Barrie Mason remembers what is surely the first contact that led to the SFZC's purchase of Green Gulch Farm, featuring Huey Johnson, Bill Lane, and her - in 1970.
Bill Lane page
August 14, 2012
Barrie Mason writes:
Got the following email from Barrie Mason with the subject line: You Seem to be the ZC historian
Dear Zen Center Historian:
I don’t know if there is such a person, but I imagine that history is being compiled somewhere by someone.
Thank you for putting parts of the 50th Anniversary Celebration on line. I enjoyed listening to Richard Baker’s talk; I haven’t seen or heard him in over 30 years. I also listened to part of Reb’s talk about his own history at Zen Center. Reb gave a very incomplete description of how Green Gulch was acquired by ZC. Maybe no one knows, so I want to include what I know in the Zen Center history.

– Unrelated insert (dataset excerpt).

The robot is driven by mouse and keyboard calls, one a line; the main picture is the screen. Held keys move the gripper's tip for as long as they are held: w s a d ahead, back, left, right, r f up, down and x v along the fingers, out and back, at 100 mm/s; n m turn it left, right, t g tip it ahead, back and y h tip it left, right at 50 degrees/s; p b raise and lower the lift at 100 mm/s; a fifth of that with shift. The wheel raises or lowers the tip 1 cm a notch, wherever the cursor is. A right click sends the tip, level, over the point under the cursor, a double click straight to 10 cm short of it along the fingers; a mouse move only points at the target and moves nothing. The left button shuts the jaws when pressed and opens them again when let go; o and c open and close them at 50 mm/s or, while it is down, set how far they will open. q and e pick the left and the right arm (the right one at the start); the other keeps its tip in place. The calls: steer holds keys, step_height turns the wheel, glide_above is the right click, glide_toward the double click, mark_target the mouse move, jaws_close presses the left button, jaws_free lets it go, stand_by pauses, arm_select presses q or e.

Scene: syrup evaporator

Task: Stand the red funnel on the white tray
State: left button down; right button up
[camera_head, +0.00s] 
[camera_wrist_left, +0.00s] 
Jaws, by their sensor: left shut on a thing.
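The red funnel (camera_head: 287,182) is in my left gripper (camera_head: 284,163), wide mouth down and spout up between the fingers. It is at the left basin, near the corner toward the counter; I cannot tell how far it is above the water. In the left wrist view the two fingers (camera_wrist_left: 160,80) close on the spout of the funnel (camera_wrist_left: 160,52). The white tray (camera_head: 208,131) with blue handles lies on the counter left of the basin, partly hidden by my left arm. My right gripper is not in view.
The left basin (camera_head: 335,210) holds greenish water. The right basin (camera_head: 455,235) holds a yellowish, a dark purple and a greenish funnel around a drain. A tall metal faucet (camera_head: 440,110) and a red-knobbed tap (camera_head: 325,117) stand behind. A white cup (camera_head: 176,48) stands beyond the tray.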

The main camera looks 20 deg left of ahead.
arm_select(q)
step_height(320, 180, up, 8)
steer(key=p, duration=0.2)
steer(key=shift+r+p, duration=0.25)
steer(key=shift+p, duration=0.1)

In 1969 Bill Lane and I were living in an apartment on California Street near Sokoji. We were working nights at Rincon Annex Post Office, so weren’t able to sit at Sokoji much, but we did attend lectures given by Suzuki Roshi . Working at night was very difficult for us, so when Silas Hoadley approached Bill with an opportunity to live on a bird sanctuary rent free, we responded. We were interviewed by Huey Johnson who was then head of The Nature Conservancy in San Francisco. They were acquiring what had been a duck club called Lower Tubbs Island which was between the north shore of San Pablo Bay and Hwy.37 at the southern tip of Sonoma County. We agreed to take the job even though there would be no pay, only a small stipend to pay the PG&E bill. The caretakers who had worked for the duck club had been paid. Huey Johnson really liked Bill Lane and was impressed by what a good job he did for so little money. Bill opened and closed flood gates with the tides, we greeted bird watchers, and even cooked meals for special guests.
Probably in 1970 Huey Johnson told Bill that the owners of a large property in Marin were looking for a non-profit to buy it. The wife had died and wanted the property left to Synanon, but the husband had learned that Synanon planned to subdivide and sell the property for profit. Not the sort of memorial he wanted for his wife. So this man came to Huey Johnson. Bill and I visited the property, which was Green Gulch, and met a man who was living there. I don’t know if he was Synanon, he had hair & Synanon members had shaved heads, but I do remember that he took us to the barn and told us how he & others were producing a play about Rocky Raccoon. The barn was their theater, and is now the Zendo. This was in 1970, well before Richard Baker came back from Japan. You might look for Huey Johnson to see how Zen Center was approached. If Bill Lane hadn’t impressed Huey Johnson, Huey probably would have gone to another nonprofit group to buy Green Gulch.
After that I didn’t hear about Green Gulch until 1972 probably. I was at Tassajara when it was announced that ZC was buying Green Gulch for $300K, the same price they had paid for 300 Page Street [and Tassajara], and that it would be a place for families to practice.
If anyone wants to research this further, Yvonne Rand, Silas Hoadley, [Richard Baker], and Huey Johnson could probably fill in details that I have forgotten or never knew.